**REQUIREMENTS**.
Copy the lines below verbatim, beginning with the line that includes "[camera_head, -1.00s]" and continuing to the end; leave out everything before it.

**SOURCE DATA**.
-- START --
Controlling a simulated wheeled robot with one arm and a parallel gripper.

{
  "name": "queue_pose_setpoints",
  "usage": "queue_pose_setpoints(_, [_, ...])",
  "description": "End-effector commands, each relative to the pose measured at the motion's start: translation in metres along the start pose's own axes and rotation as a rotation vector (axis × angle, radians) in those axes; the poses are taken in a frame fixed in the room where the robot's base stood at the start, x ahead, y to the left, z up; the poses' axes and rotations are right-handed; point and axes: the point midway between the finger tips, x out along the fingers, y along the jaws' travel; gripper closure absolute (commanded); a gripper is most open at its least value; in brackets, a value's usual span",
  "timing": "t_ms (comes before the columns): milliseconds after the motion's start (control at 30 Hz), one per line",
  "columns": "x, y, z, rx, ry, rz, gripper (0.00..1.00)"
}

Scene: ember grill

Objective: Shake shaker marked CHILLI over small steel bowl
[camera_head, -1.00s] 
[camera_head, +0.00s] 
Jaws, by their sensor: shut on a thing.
-- END --
**RESULT FOR THIS EXERCISE**.
[camera_head, -1.00s] 
[camera_head, +0.00s] 
Jaws, by their sensor: shut on a thing.

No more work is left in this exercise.